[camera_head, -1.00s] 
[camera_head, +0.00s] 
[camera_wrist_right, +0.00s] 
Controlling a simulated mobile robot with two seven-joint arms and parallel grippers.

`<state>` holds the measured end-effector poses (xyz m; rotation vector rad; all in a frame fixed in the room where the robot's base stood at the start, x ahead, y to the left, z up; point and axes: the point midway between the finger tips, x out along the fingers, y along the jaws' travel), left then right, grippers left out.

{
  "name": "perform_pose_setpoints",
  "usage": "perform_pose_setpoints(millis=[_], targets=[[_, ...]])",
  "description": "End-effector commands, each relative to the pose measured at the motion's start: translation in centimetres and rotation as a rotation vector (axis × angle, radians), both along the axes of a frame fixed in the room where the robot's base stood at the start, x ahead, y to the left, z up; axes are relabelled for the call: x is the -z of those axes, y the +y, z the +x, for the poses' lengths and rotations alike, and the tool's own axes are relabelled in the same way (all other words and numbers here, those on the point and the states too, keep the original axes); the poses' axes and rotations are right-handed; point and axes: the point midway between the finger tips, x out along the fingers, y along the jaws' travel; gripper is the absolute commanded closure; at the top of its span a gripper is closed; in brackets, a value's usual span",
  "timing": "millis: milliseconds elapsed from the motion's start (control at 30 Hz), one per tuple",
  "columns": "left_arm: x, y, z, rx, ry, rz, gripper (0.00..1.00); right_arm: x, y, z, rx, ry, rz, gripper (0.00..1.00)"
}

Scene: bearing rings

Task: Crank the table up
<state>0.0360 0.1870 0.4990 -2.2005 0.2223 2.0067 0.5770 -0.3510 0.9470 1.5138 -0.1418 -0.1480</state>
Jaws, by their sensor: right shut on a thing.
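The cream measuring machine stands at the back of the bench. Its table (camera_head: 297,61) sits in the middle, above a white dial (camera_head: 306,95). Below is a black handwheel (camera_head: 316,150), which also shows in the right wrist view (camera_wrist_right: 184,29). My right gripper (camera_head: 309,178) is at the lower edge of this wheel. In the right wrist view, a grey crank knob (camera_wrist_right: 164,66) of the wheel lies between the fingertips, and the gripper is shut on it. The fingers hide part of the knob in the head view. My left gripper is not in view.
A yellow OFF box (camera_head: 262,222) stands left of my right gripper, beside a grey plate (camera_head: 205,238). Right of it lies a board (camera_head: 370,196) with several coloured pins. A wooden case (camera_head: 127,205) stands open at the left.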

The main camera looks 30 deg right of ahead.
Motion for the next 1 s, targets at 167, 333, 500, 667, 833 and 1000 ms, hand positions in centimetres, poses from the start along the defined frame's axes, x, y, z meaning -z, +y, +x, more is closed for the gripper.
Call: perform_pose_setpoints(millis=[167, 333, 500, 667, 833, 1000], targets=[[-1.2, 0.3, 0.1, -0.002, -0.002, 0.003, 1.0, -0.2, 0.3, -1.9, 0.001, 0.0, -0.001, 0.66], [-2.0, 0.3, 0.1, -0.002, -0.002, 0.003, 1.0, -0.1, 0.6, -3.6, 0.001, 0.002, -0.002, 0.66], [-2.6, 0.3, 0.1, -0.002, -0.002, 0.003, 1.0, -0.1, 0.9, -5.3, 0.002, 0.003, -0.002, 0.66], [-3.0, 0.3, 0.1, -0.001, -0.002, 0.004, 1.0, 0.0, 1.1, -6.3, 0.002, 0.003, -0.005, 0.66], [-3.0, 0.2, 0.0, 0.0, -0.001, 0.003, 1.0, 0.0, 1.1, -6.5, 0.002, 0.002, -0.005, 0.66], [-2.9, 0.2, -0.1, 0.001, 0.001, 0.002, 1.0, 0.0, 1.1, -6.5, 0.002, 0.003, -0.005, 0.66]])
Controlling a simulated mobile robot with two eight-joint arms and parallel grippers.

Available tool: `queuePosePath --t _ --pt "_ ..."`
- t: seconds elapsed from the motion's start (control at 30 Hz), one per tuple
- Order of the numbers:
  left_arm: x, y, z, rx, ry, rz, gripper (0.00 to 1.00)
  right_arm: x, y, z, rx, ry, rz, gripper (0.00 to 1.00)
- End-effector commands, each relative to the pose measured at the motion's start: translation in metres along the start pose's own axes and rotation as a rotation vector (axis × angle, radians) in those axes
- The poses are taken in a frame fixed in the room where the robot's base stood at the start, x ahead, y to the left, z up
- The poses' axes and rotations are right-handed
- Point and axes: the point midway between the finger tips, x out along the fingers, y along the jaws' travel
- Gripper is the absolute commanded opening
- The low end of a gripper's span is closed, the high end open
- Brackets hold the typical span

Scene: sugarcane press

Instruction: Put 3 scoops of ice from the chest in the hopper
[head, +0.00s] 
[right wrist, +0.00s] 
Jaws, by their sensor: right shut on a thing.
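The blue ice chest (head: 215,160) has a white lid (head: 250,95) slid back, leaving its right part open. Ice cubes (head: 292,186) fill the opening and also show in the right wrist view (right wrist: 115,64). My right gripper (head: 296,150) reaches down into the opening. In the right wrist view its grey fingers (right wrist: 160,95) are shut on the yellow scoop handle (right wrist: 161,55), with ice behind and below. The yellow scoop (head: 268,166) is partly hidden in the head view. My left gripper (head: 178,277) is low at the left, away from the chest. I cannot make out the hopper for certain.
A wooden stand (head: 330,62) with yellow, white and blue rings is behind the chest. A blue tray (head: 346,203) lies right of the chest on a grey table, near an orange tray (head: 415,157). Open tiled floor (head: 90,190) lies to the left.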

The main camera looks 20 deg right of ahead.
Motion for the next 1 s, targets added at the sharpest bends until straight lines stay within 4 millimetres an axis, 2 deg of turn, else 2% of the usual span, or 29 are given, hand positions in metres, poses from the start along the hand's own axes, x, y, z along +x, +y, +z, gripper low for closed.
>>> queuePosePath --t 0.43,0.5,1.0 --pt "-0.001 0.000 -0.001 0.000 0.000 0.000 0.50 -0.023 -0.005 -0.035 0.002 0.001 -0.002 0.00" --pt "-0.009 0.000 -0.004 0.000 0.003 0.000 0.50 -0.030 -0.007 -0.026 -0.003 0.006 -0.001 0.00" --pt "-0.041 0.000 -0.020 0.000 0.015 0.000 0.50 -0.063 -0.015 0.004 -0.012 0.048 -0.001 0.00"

________

Task instructions:
What are the exact lines from the beginning of the material through the line containing "Controlling a simulated mobile robot with two seven-joint"? Write out those lines alone.

In response:
[camera_head, -1.00s] 
[camera_head, +0.00s] 
[camera_wrist_right, +0.00s] 
Controlling a simulated mobile robot with two seven-joint arms and parallel grippers.

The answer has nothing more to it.